"""

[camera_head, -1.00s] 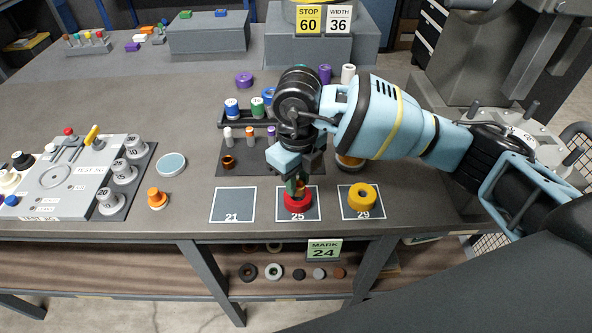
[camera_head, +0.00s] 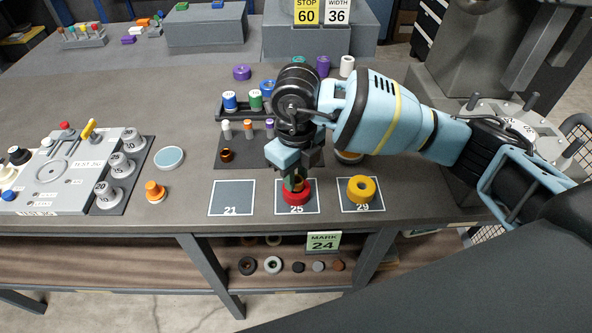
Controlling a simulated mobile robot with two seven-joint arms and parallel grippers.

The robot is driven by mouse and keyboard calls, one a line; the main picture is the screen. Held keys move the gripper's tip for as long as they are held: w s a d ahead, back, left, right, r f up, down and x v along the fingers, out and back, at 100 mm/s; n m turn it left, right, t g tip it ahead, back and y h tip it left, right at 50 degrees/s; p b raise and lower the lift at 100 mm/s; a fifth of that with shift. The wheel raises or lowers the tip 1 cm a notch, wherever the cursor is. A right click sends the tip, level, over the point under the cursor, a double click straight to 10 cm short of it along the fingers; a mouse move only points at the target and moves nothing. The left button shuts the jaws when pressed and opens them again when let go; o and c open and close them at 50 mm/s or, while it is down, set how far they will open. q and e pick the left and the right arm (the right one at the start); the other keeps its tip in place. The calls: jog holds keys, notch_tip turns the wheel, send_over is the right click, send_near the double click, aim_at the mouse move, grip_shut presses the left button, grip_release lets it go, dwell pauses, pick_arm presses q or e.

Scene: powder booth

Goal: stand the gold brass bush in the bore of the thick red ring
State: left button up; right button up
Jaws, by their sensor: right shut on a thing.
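The thick red ring (camera_head: 296,197) lies on the mat marked 25, near the table's front edge. My right gripper (camera_head: 297,184) points down right over it. It is shut on the gold brass bush (camera_head: 299,187), of which only a small part shows between the fingers. The bush is at the ring's bore; I cannot tell how deep it sits, because the fingers hide most of it and the bore. My left gripper is out of view.
A yellow ring (camera_head: 361,190) lies on mat 29 to the right. Mat 21 (camera_head: 231,198) is empty. A dark tray (camera_head: 232,143) behind holds small pegs and a copper-coloured ring (camera_head: 226,155). An orange cone-shaped piece (camera_head: 154,192) stands at the left.

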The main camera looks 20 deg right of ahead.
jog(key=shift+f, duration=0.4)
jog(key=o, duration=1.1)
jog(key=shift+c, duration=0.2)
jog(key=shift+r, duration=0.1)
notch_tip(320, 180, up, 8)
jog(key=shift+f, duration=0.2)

"""

Keep the pictures out of the copy and write out the data exactly as it stands.

[camera_head, -1.00s] 
[camera_head, +0.00s] 
Controlling a simulated mobile robot with two seven-joint arms and parallel grippers.

The robot is driven by mouse and keyboard calls, one a line; the main picture is the screen. Held keys move the gripper's tip for as long as they are held: w s a d ahead, back, left, right, r f up, down and x v along the fingers, out and back, at 100 mm/s; n m turn it left, right, t g tip it ahead, back and y h tip it left, right at 50 degrees/s; p b raise and lower the lift at 100 mm/s; a fifth of that with shift. The wheel raises or lowers the tip 1 cm a notch, wherever the cursor is. A right click sends the tip, level, over the point under the cursor, a double click straight to 10 cm short of it along the fingers; a mouse move only points at the target and moves nothing. The left button shuts the jaws when pressed and opens them again when let go; o and c open and close them at 50 mm/s or, while it is down, set how far they will open. q and e pick the left and the right arm (the right one at the start); the other keeps its tip in place. The calls: jog holds keys, notch_tip turns the wheel, send_over is the right click, send_near the double click, aim_at the mouse move, grip_shut presses the left button, grip_release lets it go, dwell pauses, pick_arm presses q or e.

Scene: powder booth

Goal: stand the gold brass bush in the bore of the thick red ring
State: left button up; right button up
Jaws, by their sensor: right shut on a thing.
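The thick red ring (camera_head: 296,197) lies on the mat marked 25, near the table's front edge. My right gripper (camera_head: 297,184) points down right over it. It is shut on the gold brass bush (camera_head: 299,187), of which only a small part shows between the fingers. The bush is at the ring's bore; I cannot tell how deep it sits, because the fingers hide most of it and the bore. My left gripper is out of view.
A yellow ring (camera_head: 361,190) lies on mat 29 to the right. Mat 21 (camera_head: 231,198) is empty. A dark tray (camera_head: 232,143) behind holds small pegs and a copper-coloured ring (camera_head: 226,155). An orange cone-shaped piece (camera_head: 154,192) stands at the left.

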The main camera looks 20 deg right of ahead.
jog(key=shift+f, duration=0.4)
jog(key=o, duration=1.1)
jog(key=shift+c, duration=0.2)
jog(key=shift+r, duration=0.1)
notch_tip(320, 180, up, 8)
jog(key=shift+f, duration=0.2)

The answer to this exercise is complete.